• **REQUEST**:
Copy the listing verbatim, excluding any images found in it.

[Robot episode data]
--- START ---

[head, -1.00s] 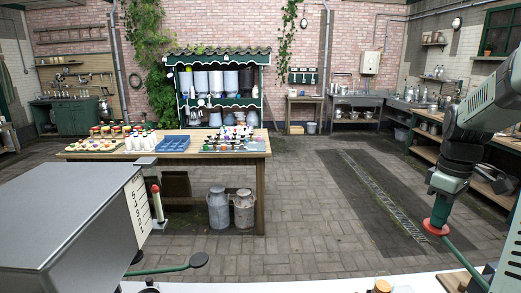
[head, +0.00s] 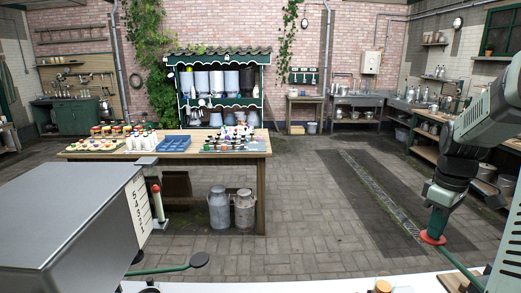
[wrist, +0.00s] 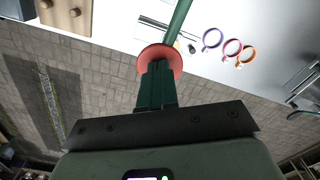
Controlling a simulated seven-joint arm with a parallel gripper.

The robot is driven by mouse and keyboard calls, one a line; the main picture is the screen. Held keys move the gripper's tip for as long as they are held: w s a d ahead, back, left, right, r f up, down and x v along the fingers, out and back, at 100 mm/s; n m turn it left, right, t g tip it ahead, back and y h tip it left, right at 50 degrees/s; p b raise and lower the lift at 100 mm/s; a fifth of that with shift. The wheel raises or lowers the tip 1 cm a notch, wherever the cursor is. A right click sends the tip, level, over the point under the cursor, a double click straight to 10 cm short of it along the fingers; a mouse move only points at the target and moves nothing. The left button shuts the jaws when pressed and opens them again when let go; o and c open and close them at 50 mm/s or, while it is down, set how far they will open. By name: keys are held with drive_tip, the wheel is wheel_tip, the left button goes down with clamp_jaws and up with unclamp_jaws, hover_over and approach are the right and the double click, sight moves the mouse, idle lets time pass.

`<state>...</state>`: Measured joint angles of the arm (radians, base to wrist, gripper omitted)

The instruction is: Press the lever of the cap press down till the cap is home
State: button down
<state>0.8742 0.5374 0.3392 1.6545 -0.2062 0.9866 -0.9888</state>
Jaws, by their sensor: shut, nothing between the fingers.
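A green lever rod (head: 462,264) with a red round knob (head: 433,238) at its end is at the lower right in the head view. It runs down and to the right from the knob. My gripper (head: 436,228) comes down from above, with its fingertips at the top of the knob. In the wrist view my shut gripper (wrist: 158,82) ends against the red knob (wrist: 161,58), and the green rod (wrist: 178,20) runs on beyond it. The fingers do not grip the knob. The cap and the body of the press cannot be made out.
A white table top (head: 330,283) lies below. Three coloured rings (wrist: 232,47) lie on the white top. A wooden table (head: 255,150) stands further back.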

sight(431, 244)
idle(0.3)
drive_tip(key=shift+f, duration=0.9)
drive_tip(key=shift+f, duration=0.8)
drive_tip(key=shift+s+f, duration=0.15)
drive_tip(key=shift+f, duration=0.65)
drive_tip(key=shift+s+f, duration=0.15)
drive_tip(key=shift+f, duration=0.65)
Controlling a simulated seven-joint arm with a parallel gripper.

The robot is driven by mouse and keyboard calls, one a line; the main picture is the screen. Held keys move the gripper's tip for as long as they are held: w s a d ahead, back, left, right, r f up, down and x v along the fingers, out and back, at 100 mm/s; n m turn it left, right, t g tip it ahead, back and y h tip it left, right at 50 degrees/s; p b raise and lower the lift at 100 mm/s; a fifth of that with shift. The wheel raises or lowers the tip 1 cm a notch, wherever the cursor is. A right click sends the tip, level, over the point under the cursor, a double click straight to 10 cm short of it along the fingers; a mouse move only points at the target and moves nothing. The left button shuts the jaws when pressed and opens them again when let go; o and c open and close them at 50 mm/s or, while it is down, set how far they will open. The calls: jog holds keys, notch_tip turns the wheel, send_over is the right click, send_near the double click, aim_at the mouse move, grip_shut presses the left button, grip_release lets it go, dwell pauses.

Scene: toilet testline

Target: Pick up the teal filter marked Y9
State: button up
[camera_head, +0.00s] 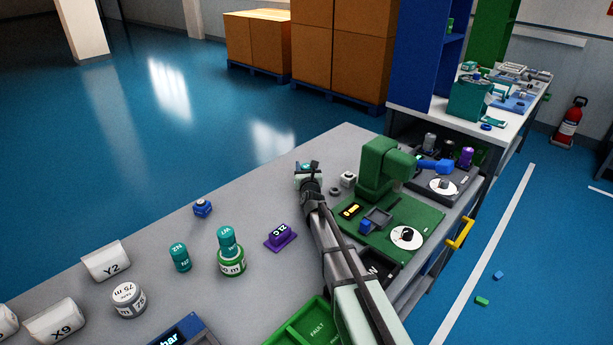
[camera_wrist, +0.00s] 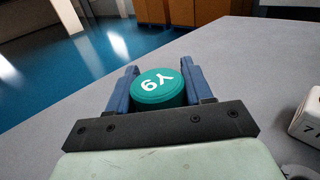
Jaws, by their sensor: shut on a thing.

--- END ---

• **CORRECT ANSWER**:
[head, -1.00s] 
[head, +0.00s] 
[wrist, +0.00s] 
Controlling a simulated seven-joint arm with a parallel gripper.

The robot is driven by mouse and keyboard calls, one a line; the main picture is the screen. Held keys move the gripper's tip for as long as they are held: w s a d ahead, back, left, right, r f up, down and x v along the fingers, out and back, at 100 mm/s; n m turn it left, right, t g tip it ahead, back and y h tip it left, right at 50 degrees/s; p b raise and lower the lift at 100 mm/s; a fifth of that with shift. The wheel raises or lowers the tip 1 cm a notch, wherever the cursor is. A right click sends the tip, level, over the point under the cursor, a double click straight to 10 cm short of it along the fingers; a mouse move only points at the target and moves nothing. The left button shuts the jaws when pressed and opens them again when let go; o and c open and close them at 50 mm/s or, while it is down, set how far they will open. By name: keys are held with drive_tip, the wheel is wheel_tip, the left button goes down with clamp_jaws and up with unclamp_jaws, hover_over and approach are the right and the double click, sight moves the mouse, idle lets time pass.

`<state>...</state>`: Measured joint angles of the arm (radians, base to wrist, gripper omitted)

The instruction is: Press the lever of the cap press down till the cap is home
State: button down
<state>0.8742 0.5374 0.3392 1.6545 -0.2062 0.9866 -0.9888</state>
Jaws, by their sensor: shut, nothing between the fingers.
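A green lever rod (head: 462,264) with a red round knob (head: 433,238) at its end is at the lower right in the head view. It runs down and to the right from the knob. My gripper (head: 436,228) comes down from above, with its fingertips at the top of the knob. In the wrist view my shut gripper (wrist: 158,82) ends against the red knob (wrist: 161,58), and the green rod (wrist: 178,20) runs on beyond it. The fingers do not grip the knob. The cap and the body of the press cannot be made out.
A white table top (head: 330,283) lies below. Three coloured rings (wrist: 232,47) lie on the white top. A wooden table (head: 255,150) stands further back.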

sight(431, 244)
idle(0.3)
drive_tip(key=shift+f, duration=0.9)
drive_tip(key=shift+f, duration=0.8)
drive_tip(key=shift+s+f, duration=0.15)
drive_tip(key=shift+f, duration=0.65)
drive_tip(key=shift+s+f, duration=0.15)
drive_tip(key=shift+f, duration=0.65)
Controlling a simulated seven-joint arm with a parallel gripper.

The robot is driven by mouse and keyboard calls, one a line; the main picture is the screen. Held keys move the gripper's tip for as long as they are held: w s a d ahead, back, left, right, r f up, down and x v along the fingers, out and back, at 100 mm/s; n m turn it left, right, t g tip it ahead, back and y h tip it left, right at 50 degrees/s; p b raise and lower the lift at 100 mm/s; a fifth of that with shift. The wheel raises or lowers the tip 1 cm a notch, wherever the cursor is. A right click sends the tip, level, over the point under the cursor, a double click straight to 10 cm short of it along the fingers; a mouse move only points at the target and moves nothing. The left button shuts the jaws when pressed and opens them again when let go; o and c open and close them at 50 mm/s or, while it is down, set how far they will open. The calls: jog holds keys, notch_tip turns the wheel, send_over is the right click, send_near the double click, aim_at the mouse move, grip_shut presses the left button, grip_release lets it go, dwell pauses.

Scene: toilet testline

Target: Pick up the teal filter marked Y9
State: button up
[camera_head, +0.00s] 
[camera_wrist, +0.00s] 
Jaws, by their sensor: shut on a thing.

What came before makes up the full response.